Stated goal → Reproduce the listing below exactly. Pictures do not belong in the copy.

Collected material →
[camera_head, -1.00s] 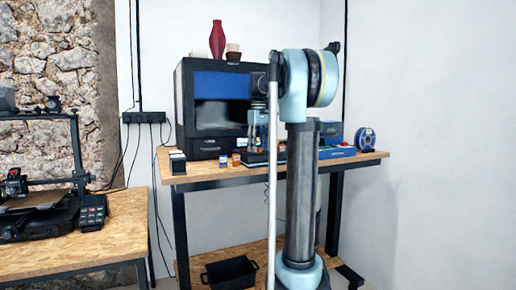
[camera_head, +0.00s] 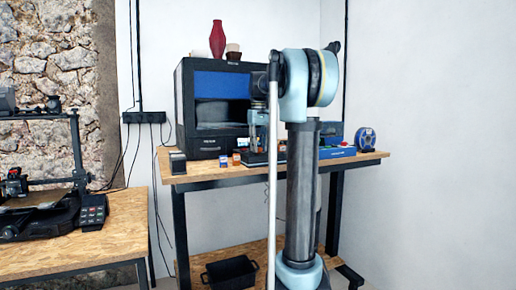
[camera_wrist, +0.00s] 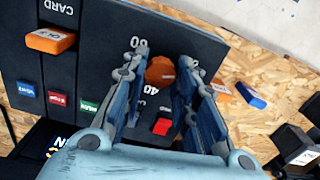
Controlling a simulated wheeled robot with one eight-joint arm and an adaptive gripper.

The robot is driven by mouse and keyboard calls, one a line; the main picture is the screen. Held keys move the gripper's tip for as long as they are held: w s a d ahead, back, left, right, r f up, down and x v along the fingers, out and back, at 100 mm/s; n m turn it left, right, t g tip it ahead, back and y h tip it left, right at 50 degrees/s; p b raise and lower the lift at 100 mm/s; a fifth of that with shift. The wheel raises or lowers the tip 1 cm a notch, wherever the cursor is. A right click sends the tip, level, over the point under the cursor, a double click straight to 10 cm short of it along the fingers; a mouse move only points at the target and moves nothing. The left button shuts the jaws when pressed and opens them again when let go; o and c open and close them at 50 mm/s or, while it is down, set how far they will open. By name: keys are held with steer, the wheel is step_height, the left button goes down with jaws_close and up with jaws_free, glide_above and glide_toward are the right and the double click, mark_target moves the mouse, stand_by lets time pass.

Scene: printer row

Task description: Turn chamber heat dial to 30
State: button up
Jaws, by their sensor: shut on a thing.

Written reply →
[camera_head, -1.00s] 
[camera_head, +0.00s] 
[camera_wrist, +0.00s] 
Controlling a simulated wheeled robot with one eight-joint arm and an adaptive gripper.

The robot is driven by mouse and keyboard calls, one a line; the main picture is the screen. Held keys move the gripper's tip for as long as they are held: w s a d ahead, back, left, right, r f up, down and x v along the fingers, out and back, at 100 mm/s; n m turn it left, right, t g tip it ahead, back and y h tip it left, right at 50 degrees/s; p b raise and lower the lift at 100 mm/s; a fifth of that with shift. The wheel raises or lowers the tip 1 cm a notch, wherever the cursor is. A right click sends the tip, level, over the point under the cursor, a double click straight to 10 cm short of it along the fingers; a mouse move only points at the target and moves nothing. The left button shuts the jaws when pressed and opens them again when let go; o and c open and close them at 50 mm/s or, while it is down, set how far they will open. By name: keys are held with steer, the wheel is step_height, the left button goes down with jaws_close and up with jaws_free, glide_above and glide_toward are the right and the double click, mark_target moves the mouse, stand_by lets time pass.

Scene: printer row

Task description: Turn chamber heat dial to 30
State: button up
Jaws, by their sensor: shut on a thing.

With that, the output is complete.